There are productive measures outlined in the bill to address this trend. It calls for “intent versus impact” training, and it also asks Delta Chi to issue a public apology for throwing the party. However, the bill also has its flaws.

The bill rightfully recalls the incident last semester in which the Theta Delta Chi fraternity hung a figure that looked similar to a black male out of its window for Halloween — directly across from the African American theme floor in Unit 1.

However, the bill mentions that in spite of an ASUC bill that required “mandatory racial sensitivity” training after the incident, “there have been no updates on the efforts for mandatory racial sensitivity curriculum.”

In order for the Greek system to adequately implement these protocols, the ASUC needs to actively enforce the reforms they demand the Greek system take on.
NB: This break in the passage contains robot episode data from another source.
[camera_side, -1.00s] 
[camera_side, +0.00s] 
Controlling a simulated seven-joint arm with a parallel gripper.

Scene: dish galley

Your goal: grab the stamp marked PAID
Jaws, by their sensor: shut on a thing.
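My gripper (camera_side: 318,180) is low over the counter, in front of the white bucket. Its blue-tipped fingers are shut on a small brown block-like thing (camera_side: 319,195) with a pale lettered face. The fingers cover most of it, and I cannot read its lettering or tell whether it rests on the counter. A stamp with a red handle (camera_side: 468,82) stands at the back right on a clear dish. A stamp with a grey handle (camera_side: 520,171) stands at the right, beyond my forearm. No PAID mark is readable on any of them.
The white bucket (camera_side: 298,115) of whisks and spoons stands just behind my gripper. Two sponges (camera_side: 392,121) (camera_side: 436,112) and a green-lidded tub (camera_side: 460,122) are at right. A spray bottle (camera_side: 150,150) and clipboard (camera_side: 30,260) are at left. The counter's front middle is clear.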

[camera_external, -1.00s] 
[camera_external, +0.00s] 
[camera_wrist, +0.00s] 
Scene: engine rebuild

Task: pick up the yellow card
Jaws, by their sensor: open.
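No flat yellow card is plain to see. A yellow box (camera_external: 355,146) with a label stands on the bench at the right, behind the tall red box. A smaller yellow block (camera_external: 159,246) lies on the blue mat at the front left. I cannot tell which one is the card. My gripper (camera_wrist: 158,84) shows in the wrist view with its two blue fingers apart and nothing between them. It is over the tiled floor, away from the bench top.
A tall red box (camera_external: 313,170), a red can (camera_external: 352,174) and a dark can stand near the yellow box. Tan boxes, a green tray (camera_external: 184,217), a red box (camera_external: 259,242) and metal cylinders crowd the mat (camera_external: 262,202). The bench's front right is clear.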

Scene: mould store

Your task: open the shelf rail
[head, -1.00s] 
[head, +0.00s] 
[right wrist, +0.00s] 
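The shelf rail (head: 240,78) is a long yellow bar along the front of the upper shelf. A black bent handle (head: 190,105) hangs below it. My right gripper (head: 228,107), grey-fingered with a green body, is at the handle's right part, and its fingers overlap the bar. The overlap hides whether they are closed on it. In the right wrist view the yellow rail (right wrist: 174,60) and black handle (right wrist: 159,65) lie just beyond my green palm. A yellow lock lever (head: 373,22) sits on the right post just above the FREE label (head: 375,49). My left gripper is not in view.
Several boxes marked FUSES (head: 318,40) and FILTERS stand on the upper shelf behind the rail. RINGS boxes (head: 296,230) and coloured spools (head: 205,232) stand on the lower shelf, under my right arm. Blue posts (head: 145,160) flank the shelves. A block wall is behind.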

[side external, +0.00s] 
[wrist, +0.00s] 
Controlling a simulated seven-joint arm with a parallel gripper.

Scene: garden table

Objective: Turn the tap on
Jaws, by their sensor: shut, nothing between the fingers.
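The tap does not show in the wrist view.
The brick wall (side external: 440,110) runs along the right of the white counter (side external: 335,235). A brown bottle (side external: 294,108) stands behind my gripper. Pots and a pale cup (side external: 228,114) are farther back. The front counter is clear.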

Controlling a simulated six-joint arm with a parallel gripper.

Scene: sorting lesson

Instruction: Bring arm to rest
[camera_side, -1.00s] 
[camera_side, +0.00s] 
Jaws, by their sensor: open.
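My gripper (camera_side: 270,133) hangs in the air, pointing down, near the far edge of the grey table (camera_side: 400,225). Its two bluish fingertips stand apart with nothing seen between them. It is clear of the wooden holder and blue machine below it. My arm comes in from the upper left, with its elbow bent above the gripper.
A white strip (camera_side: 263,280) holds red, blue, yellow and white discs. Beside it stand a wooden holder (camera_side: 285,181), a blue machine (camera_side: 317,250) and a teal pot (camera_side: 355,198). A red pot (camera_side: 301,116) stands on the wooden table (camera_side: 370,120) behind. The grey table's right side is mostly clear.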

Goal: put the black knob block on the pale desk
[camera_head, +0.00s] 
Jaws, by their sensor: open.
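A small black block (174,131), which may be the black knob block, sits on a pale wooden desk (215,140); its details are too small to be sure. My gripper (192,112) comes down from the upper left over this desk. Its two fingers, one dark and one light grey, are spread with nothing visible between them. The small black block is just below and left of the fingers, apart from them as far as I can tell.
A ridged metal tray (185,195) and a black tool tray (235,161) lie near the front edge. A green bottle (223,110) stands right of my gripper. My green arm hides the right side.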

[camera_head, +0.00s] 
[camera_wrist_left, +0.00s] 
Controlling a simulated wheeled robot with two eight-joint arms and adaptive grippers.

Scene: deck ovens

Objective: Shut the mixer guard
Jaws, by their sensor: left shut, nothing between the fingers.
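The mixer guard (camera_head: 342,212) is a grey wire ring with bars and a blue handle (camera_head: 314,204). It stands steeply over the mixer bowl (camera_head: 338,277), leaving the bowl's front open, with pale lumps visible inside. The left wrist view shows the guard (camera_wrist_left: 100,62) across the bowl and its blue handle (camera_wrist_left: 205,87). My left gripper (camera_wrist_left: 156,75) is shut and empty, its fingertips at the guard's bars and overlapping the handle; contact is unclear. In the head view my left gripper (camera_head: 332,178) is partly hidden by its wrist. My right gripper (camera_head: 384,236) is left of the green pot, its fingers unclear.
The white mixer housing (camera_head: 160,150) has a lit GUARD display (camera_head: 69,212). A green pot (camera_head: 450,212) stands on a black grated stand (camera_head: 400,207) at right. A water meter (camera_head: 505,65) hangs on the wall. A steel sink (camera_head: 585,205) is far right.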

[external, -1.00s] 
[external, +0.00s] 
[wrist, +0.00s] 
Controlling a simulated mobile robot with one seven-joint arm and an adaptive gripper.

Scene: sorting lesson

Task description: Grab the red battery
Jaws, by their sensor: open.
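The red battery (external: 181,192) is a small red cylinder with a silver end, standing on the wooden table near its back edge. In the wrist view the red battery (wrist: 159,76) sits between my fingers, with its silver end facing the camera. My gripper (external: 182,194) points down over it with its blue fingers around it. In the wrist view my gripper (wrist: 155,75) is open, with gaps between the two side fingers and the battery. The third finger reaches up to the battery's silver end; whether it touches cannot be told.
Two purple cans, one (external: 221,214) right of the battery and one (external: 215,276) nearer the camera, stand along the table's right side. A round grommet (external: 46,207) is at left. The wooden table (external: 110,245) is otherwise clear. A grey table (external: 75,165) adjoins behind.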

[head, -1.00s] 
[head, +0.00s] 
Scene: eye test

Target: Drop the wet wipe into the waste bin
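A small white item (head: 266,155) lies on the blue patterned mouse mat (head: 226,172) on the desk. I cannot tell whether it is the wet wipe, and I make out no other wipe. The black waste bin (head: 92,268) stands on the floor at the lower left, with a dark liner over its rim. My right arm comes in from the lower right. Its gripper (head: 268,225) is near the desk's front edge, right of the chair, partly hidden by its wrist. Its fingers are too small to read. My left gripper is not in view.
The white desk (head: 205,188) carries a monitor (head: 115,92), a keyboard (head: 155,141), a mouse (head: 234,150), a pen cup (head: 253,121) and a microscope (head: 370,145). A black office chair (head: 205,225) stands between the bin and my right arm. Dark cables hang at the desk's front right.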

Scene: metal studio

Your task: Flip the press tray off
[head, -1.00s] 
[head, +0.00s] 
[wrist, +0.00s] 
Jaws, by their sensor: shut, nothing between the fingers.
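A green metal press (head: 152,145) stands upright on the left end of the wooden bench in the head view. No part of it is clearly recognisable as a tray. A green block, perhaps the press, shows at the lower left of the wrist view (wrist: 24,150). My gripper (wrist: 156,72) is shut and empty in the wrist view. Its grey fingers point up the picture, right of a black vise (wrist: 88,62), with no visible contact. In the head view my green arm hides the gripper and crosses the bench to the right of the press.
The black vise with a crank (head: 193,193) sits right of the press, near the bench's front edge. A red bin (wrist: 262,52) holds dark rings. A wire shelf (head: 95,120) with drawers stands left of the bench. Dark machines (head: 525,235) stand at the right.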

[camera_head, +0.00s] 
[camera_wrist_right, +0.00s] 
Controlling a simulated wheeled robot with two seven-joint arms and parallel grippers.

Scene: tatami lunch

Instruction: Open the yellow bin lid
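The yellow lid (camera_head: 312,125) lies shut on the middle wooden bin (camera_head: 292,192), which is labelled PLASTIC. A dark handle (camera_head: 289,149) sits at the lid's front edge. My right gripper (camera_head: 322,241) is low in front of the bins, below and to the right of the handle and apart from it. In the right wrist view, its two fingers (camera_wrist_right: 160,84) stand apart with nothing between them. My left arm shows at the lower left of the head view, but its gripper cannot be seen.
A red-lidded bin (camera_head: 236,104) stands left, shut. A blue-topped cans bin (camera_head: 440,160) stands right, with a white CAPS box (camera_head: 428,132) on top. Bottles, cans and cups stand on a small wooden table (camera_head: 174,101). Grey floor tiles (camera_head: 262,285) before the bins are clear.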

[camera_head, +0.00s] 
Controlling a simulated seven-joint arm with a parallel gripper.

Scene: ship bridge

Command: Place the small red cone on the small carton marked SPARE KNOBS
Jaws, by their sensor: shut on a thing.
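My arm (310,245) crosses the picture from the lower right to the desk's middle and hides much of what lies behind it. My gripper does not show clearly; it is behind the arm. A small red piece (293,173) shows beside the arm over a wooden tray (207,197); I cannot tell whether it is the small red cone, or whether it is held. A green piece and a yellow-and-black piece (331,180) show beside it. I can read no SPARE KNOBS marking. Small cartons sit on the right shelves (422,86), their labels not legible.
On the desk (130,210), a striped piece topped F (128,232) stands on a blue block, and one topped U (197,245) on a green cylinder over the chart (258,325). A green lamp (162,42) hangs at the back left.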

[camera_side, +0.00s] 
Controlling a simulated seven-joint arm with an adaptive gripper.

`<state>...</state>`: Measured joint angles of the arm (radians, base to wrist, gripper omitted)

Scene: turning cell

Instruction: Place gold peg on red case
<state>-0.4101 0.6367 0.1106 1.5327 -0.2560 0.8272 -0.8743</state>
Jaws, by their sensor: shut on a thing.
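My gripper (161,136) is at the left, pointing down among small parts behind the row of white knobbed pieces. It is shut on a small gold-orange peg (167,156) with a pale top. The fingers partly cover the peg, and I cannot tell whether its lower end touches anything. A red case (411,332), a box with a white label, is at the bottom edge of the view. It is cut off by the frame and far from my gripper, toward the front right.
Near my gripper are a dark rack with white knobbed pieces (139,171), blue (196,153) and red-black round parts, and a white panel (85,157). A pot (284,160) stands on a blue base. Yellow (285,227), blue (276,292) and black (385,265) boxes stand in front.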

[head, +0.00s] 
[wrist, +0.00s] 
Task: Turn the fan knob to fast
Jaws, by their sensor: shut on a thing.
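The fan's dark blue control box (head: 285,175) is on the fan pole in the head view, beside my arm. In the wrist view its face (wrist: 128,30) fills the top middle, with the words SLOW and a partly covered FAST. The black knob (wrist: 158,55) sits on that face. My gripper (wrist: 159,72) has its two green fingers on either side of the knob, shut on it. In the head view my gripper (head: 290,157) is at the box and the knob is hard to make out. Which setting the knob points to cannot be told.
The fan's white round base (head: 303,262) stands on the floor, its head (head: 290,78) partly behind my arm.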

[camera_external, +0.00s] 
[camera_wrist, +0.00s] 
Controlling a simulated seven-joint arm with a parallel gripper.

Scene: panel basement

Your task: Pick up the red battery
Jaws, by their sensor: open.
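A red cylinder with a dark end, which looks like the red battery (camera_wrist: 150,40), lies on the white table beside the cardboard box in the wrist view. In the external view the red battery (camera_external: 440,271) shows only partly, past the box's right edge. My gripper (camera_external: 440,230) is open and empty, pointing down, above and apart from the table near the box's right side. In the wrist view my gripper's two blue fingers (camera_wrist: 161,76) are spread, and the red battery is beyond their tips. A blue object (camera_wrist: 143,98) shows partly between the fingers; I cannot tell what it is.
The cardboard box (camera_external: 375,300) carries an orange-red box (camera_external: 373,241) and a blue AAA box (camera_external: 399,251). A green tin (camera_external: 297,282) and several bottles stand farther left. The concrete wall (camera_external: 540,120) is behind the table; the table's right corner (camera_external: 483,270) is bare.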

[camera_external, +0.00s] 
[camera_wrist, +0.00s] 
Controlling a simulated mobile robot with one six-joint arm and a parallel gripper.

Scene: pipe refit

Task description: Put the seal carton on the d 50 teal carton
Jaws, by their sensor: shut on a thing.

Otherwise, the changes necessary to effect a culture shift will have no incentive to be taken seriously.

Furthermore, cultural reappropriation and racial insensitivity are not exclusively qualities of the Greek system. Co-op parties and student group events are often guilty of the same kind of ignorance.

But Delta Chi’s failure to consider the consequences of its actions or the reasons behind those consequences reflect an unaware attitude that seems particularly prevalent within the Greek community.

Hopefully, after this instance, the necessary changes will be adopted, and the Greek community made more culturally aware.